Dundee Mountain Film Festival (23 – 25 November, Dundee)

The Dundee Mountain Film Festival is a local film festival held in the serene town of Dundee, featuring local filmmakers who want to put a spotlight on the incredible natural landscape around them. Geography is the main theme of the festival, with numerous exhibitions, speakers, and films covering the rich and nuanced aspects of our world.

Step away from the busy cities, sit back, and enjoy the magic of Scotland in November.

Frequently Asked Questions

Have a few more questions about coming to Scotland in November? Don’t worry – we’ve outlined some answers to some of the most frequently asked questions we’ve received.

Is Scotland Too Cold in November?

Since November is the last autumn month, it’s intuitive to think that it may be too cold for an eventful visit. Depending on when you visit in November can affect how cold or warm it is—the beginning of the month offers the chance to catch the last autumn colours, while the second half sets the stage for frost and snow in the Highlands.

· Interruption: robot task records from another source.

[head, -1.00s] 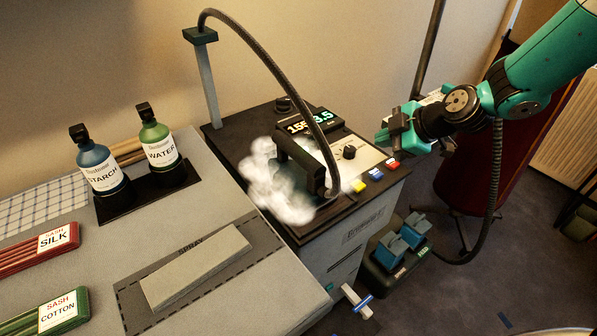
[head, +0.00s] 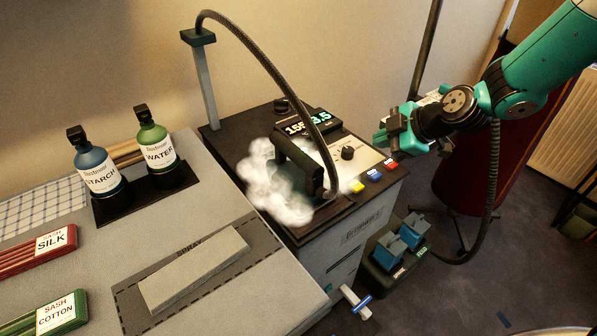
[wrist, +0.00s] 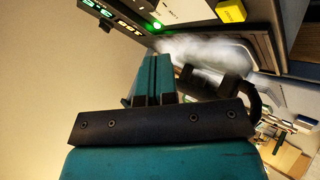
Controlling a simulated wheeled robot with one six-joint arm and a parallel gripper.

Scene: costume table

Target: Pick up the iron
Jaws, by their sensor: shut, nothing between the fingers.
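The iron (head: 302,166) stands on the dark top of the steam station, its black handle showing and its lower part hidden by white steam. A ribbed hose runs from it up to a post. My gripper (head: 384,138) is shut and empty, to the right of the iron and apart from it, above the station's right side by the control panel. In the wrist view my shut gripper fingers (wrist: 154,80) point toward the steam, and a dark handle, likely the iron's (wrist: 210,86), shows just right of them.
The steam station (head: 345,240) has a lit display (head: 308,122) and coloured buttons. The hose (head: 262,50) arches over it. STARCH (head: 98,172) and WATER (head: 157,150) bottles stand at left. Blue pedals (head: 402,240) are on the floor.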

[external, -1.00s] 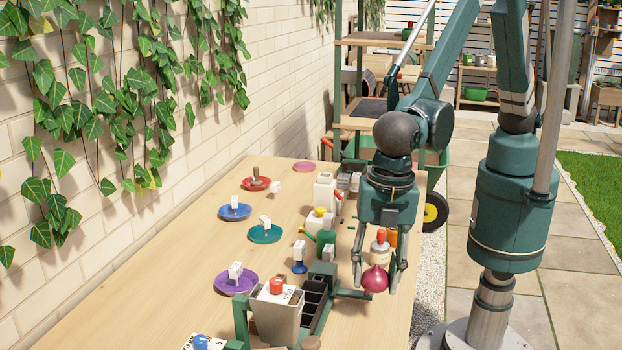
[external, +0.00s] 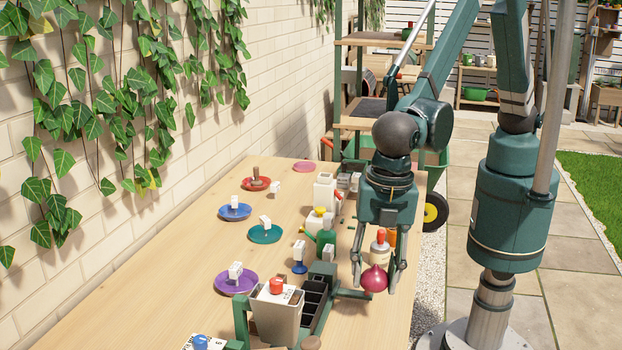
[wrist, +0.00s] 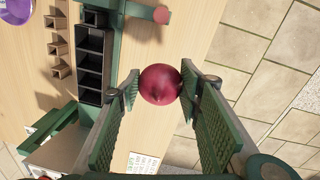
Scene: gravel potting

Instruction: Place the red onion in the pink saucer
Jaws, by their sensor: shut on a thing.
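The red onion (external: 374,279) is round and dark pink-red. My gripper (external: 376,284) is shut on it and holds it above the right edge of the table. In the wrist view the onion (wrist: 160,84) sits between the two green ribbed fingers near their tips. The pink saucer (external: 304,167) lies at the far end of the table, against its back edge, and looks empty. It is far from my gripper, and I do not make it out in the wrist view.
Purple (external: 236,283), teal (external: 256,238), blue (external: 224,214) and red (external: 246,185) saucers with items line the left side. A black compartment tray (external: 314,294) and grey pot (external: 277,316) stand left of my gripper. Bottles and a white jug (external: 324,190) stand behind it.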

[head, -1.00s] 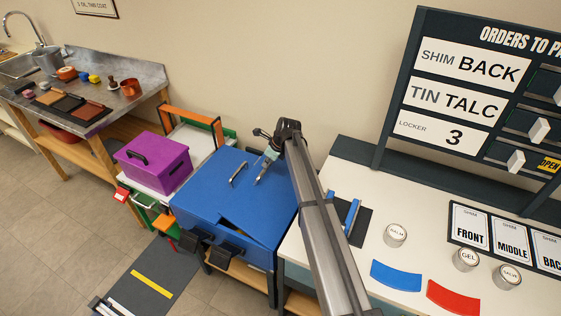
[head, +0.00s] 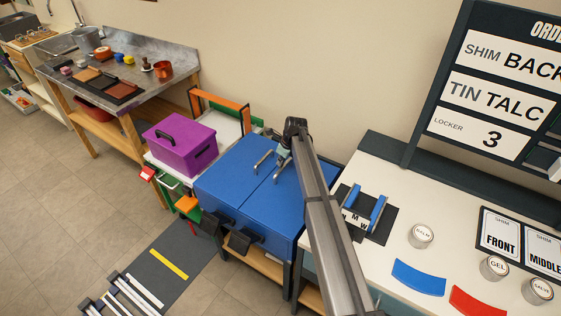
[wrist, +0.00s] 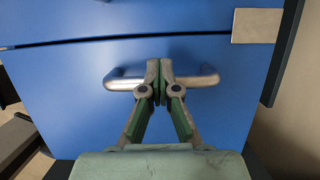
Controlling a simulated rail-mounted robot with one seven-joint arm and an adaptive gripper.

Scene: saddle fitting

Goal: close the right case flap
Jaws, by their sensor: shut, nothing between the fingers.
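The blue case has two lid flaps with a metal bar handle each. The right case flap (head: 262,205) lies level with the left flap (head: 232,180), and a thin dark seam runs between them. In the wrist view the right flap (wrist: 75,110) fills most of the picture, with its bar handle (wrist: 209,77) crossing behind my fingertips. My gripper (wrist: 166,72) is shut, its fingertips together at the middle of the handle and hiding that part. Whether they touch it I cannot tell. In the head view my gripper (head: 281,162) is low over the flap, partly hidden by my arm.
A purple box (head: 180,144) stands on the white-topped cart left of the case. A white worktable (head: 380,255) with tins (head: 421,235) and a blue curved piece (head: 418,277) is close on the right. A beige plate (wrist: 257,25) lies on the left flap's edge.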

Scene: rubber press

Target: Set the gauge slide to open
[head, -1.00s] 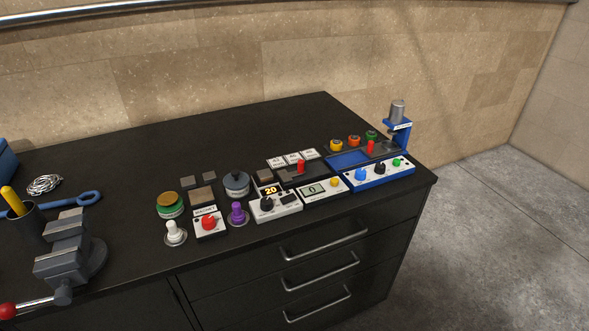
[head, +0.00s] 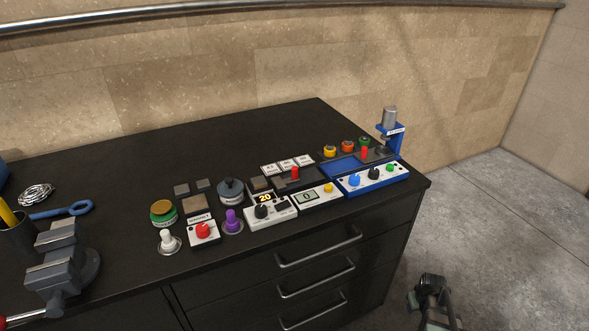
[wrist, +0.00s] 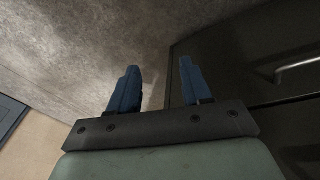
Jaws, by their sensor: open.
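A dark slide unit with an upright red handle (head: 295,172) stands on the bench behind a white gauge box (head: 318,197) with a small display that seems to read 0. I take this to be the gauge slide; its marking is too small to read. A second red handle (head: 364,153) stands on the blue press unit (head: 372,180) to its right. My gripper shows in the wrist view with two blue fingers apart and nothing between them (wrist: 159,72).
A white box reading 20 (head: 270,210), a purple knob (head: 232,221), a red-knob box (head: 204,232) and white labelled tiles (head: 287,165) crowd around the slide. A vise (head: 62,265) stands at the left. The back of the bench is clear. Drawer handles (head: 318,246) stick out in front.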

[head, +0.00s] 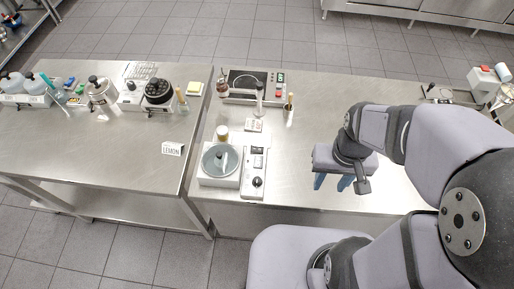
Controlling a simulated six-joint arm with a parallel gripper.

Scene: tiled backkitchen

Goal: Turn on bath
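The bath appears to be the white unit (207,181) with a round, dark glass-like lid (220,160), near the front left of the right-hand steel table. A white control panel (257,162) stands along its right side, with a dark round knob (257,182) near its front end. The knob's setting is too small to read. My gripper (333,183) is to the right of the bath, apart from it, with its blue fingers pointing down over the table's front part. The fingers are spread with nothing seen between them.
A small amber-lidded jar (222,132) stands just behind the bath. A hotplate-like device (248,82) and a cup with sticks (289,112) stand further back. A LEMON card (172,149) stands on the left table (90,155). Bare steel lies between the bath and my gripper.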

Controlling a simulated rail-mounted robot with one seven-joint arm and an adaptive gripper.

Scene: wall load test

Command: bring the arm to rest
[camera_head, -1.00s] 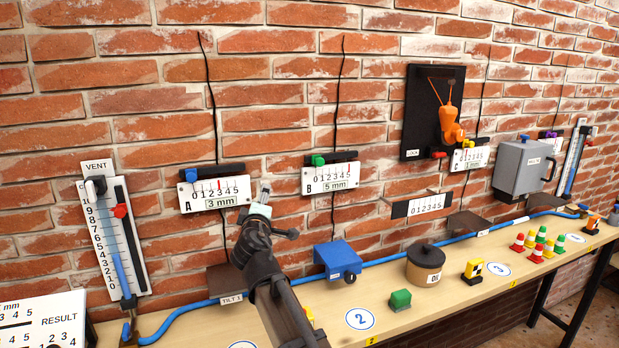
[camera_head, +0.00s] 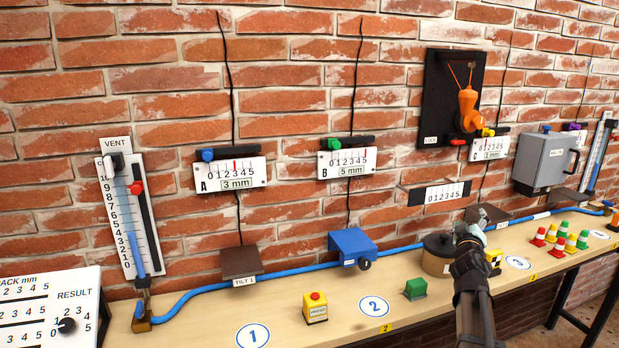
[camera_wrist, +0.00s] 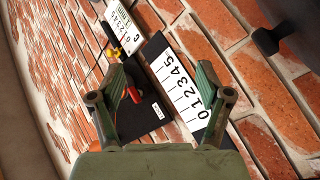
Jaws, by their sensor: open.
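My gripper (camera_head: 476,232) is over the bench on the right in the head view, in front of the dark round pot (camera_head: 437,256) and partly hiding it. In the wrist view my gripper (camera_wrist: 160,82) shows two dark green fingers spread apart with nothing between them. Beyond the fingers are a white 0-to-5 scale plate (camera_wrist: 178,90), a black board with a red knob (camera_wrist: 133,93) and the C gauge (camera_wrist: 122,27). The scale plate (camera_head: 444,193) and the C gauge (camera_head: 489,149) also show on the brick wall in the head view.
A blue hose (camera_head: 200,290) runs along the bench's back. A result panel (camera_head: 45,310) stands at lower left.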

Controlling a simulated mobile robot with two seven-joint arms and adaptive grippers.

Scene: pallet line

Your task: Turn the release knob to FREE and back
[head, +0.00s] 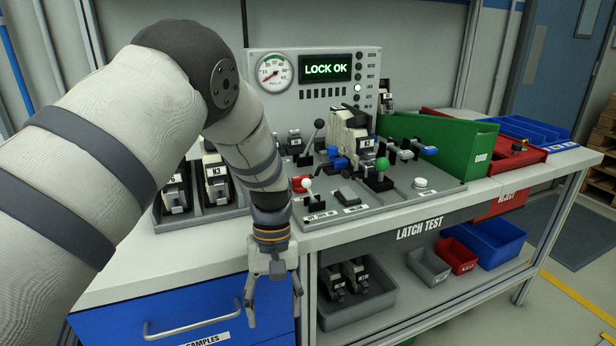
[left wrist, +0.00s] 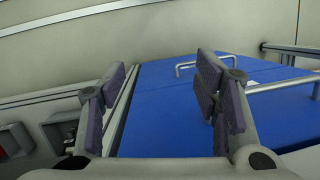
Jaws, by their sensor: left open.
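The latch test panel (head: 400,195) lies on the bench with several levers and buttons. I cannot tell which control is the release knob, and no FREE mark is readable. A white-ball lever (head: 307,185) stands at its front left, beside a small red part. A green-ball lever (head: 382,164) stands near the middle, by a latch unit (head: 347,132). The display (head: 326,68) reads LOCK OK. My left gripper (head: 274,302) hangs open and empty in front of the bench edge, below the panel. In the left wrist view its spread fingers (left wrist: 164,95) have nothing between them. My right gripper is not in view.
A blue drawer (head: 190,312) is under the bench at the left, near my left gripper. Grey holders with latch units (head: 215,180) stand left of the panel. A green bin (head: 440,143) and a red bin (head: 500,160) stand at the right.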

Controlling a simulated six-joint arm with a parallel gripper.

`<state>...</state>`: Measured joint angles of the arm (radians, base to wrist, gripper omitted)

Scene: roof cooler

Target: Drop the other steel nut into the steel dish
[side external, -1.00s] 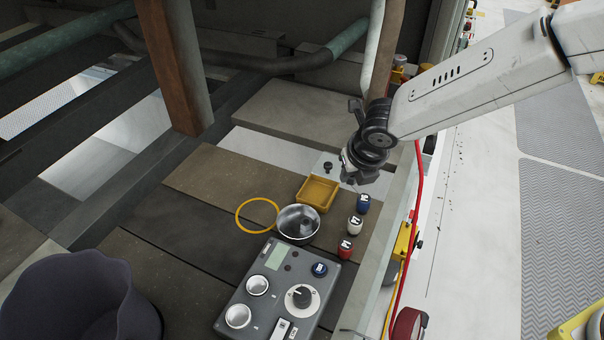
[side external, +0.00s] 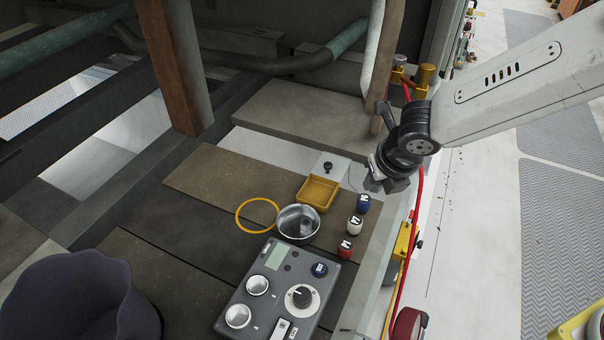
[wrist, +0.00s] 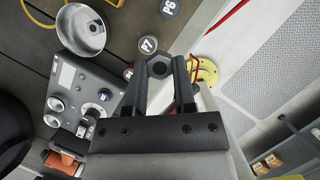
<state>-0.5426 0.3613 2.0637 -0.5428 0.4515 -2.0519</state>
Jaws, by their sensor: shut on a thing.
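A grey hex nut (wrist: 158,68) is between the fingertips of my gripper (wrist: 159,72) in the wrist view. My gripper (side external: 378,183) is shut on it, raised at the right end of the work area in the side view, where I cannot make out the nut. The round steel dish (side external: 299,235) sits on the boards, left of and nearer the camera than my gripper. The dish (wrist: 70,32) is at the upper left in the wrist view, apart from the gripper. A small dark shape shows inside the dish, too small to identify.
A yellow tray (side external: 317,194) stands behind the dish, and a yellow ring (side external: 240,222) lies left of it. Blue, white and red labelled knobs (side external: 356,226) stand to its right. A grey control box (side external: 262,320) is in front. A red cable (side external: 412,230) runs along the edge.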

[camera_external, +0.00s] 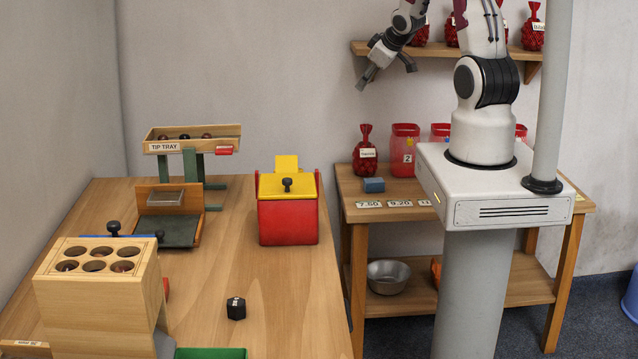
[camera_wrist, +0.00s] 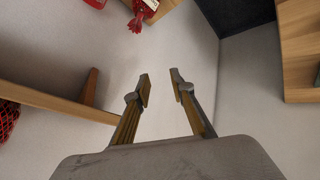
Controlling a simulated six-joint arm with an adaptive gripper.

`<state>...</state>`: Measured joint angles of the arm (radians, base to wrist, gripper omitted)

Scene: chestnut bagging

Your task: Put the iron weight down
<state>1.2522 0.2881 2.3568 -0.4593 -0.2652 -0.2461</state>
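A small black faceted block (camera_external: 236,308), which looks like the iron weight, rests on the wooden table (camera_external: 290,290) in the external view. It stands apart from the things around it, with a small pale mark on its side. My gripper (camera_external: 387,76) is up in the air near the wall shelf, far above and to the right of the block. In the wrist view my gripper (camera_wrist: 162,90) has its two fingers apart with nothing between them. The weight does not show in the wrist view.
A red box with a yellow lid (camera_external: 288,222), a tip tray stand (camera_external: 192,140), a wooden block with round holes (camera_external: 98,290) and a green tray (camera_external: 211,353) stand on the table. A side table (camera_external: 350,185) holds bags and price cards. The table around the block is clear.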

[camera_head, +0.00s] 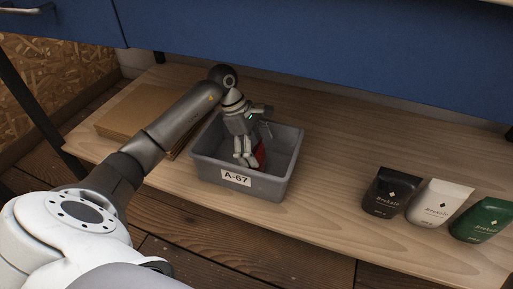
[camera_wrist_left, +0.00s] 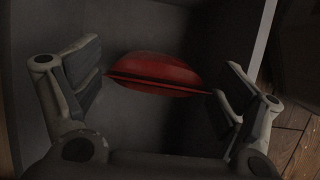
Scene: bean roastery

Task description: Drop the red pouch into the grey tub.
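The red pouch (camera_head: 261,154) is inside the grey tub (camera_head: 240,180), partly hidden behind my left gripper (camera_head: 246,164) in the head view. My left gripper points down into the tub. In the left wrist view, the pouch (camera_wrist_left: 160,72) lies across the space between the two widely spaced fingers of my left gripper (camera_wrist_left: 160,85). Its ends appear close to both finger pads. I cannot tell whether the pads press on it or stand just clear of it, nor whether the pouch rests on the tub's floor. My right gripper is not in view.
The tub, labelled A-67, stands on a wooden shelf (camera_head: 330,190). Brown flat boxes (camera_head: 125,122) lie left of it. Black (camera_head: 388,192), white (camera_head: 438,203) and green (camera_head: 485,220) pouches stand at the right. A blue panel (camera_head: 300,45) overhangs the back. The shelf right behind the tub is clear.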

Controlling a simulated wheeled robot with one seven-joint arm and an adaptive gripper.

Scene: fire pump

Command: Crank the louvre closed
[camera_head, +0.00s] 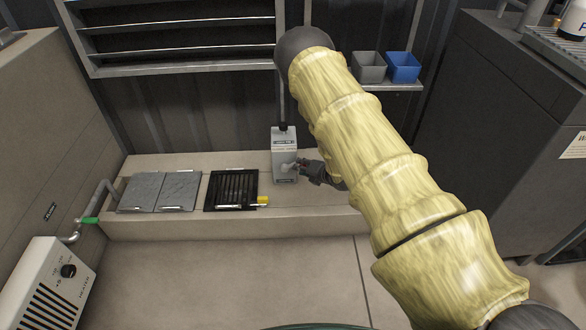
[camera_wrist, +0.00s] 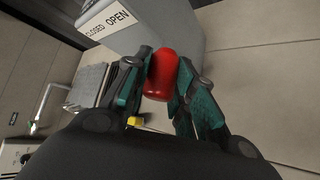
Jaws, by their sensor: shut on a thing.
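The louvre (camera_head: 170,30) is on the back wall at the upper left, with its slats apart and dark gaps between them. Below its right side a grey crank box (camera_head: 284,150) stands on the ledge; in the wrist view the box (camera_wrist: 155,30) carries a label reading CLOSED and OPEN. My gripper (camera_head: 305,166) is at the right front of the box. In the wrist view my gripper (camera_wrist: 162,80) has its fingers on both sides of a red knob (camera_wrist: 161,74) and is shut on it. The crank arm behind the knob is hidden.
The ledge (camera_head: 160,228) holds grey panels (camera_head: 160,191) and a black grate (camera_head: 231,189) with a yellow tab left of the box. A grey bin (camera_head: 369,67) and blue bin (camera_head: 403,67) sit on a shelf. A dark cabinet (camera_head: 480,130) stands right; a heater (camera_head: 45,285) is lower left.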

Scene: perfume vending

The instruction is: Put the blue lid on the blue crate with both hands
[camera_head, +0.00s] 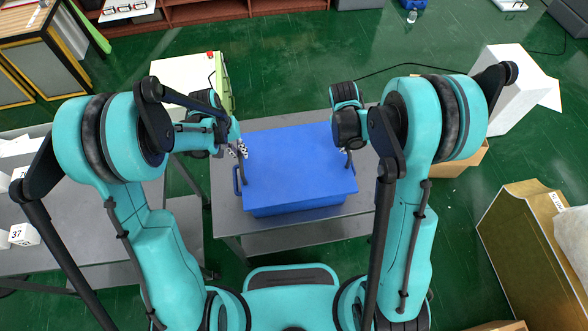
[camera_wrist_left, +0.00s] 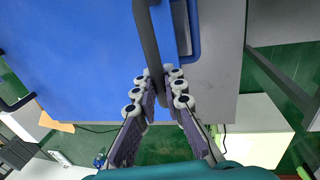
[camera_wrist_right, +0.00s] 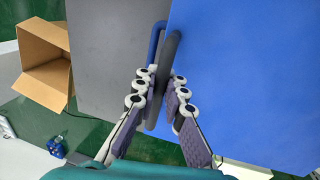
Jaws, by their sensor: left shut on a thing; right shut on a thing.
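The blue lid (camera_head: 300,160) is a flat blue panel lying level over the blue crate (camera_head: 300,209), whose front wall shows below the lid's near edge. My left gripper (camera_head: 241,152) is shut on a dark handle at the lid's left end; the grip also shows in the left wrist view (camera_wrist_left: 160,76). My right gripper (camera_head: 347,151) is shut on the dark handle at the right end, seen in the right wrist view (camera_wrist_right: 162,78). Blue crate handles stick out beside the dark ones. The crate's inside is hidden. I cannot tell whether the lid touches the rim.
The crate stands on a grey table (camera_head: 228,218) with bare strips around it. Another grey table (camera_head: 80,225) is at the left. An open cardboard box (camera_wrist_right: 45,65) is on the floor to the right, and a white box (camera_head: 505,95) stands beyond it.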

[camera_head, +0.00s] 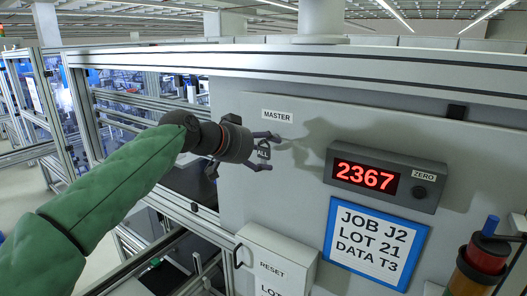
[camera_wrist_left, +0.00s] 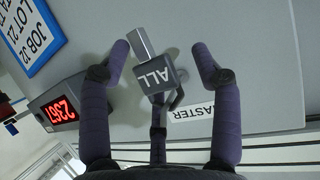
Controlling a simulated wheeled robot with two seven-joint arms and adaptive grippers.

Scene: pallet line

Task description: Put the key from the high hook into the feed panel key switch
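A dark tag marked ALL (camera_head: 263,153) hangs on the grey panel just under the MASTER label. In the left wrist view the ALL tag (camera_wrist_left: 156,76) has a light metal piece (camera_wrist_left: 142,42), which looks like the key, at its far end. A dark curved piece beside the tag may be the hook. My left gripper (camera_head: 267,148) is at the tag. In the left wrist view its fingers (camera_wrist_left: 160,50) stand wide apart, one on each side of the tag, with visible gaps. A third finger lies below the tag. My right gripper is not in view. I cannot make out a key switch.
The grey panel (camera_head: 300,192) carries the MASTER label (camera_head: 277,116), a red 2367 display (camera_head: 366,176) with a ZERO knob, and a blue-edged job sign (camera_head: 374,242). A RESET box (camera_head: 275,262) projects below. A red and amber cylinder (camera_head: 482,262) stands at lower right.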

Is Edinburgh Worth Visiting in November?

No time is a bad time to visit Edinburgh. While Edinburgh’s weather may be cold and windy, the city has plenty to offer visitors. From unique festivities like fireworks on Calton Hill, Edinburgh Short Film Festival, and Castle of Light to the abundance of historic sites and museums, Edinburgh offers attractions for weeks on end.

What Happens in Scotland in November?

Seasonally, Scotland’s autumn leaves are still clinging onto their branches at the start of November and let you see a final glimpse of the autumnal beauty before changing into winter arrives. Many of Scotland’s famed attractions, like Edinburgh Castle, Stirling Castle, and Kelvingrove Art Gallery, are open throughout the winter period and often at a cheaper price and lower fees.

Scotland, in November, also holds several events and festivals in locations like Fort William, Dundee, and Glasgow. No matter where you go, you’ll be able to enjoy plenty on your travels.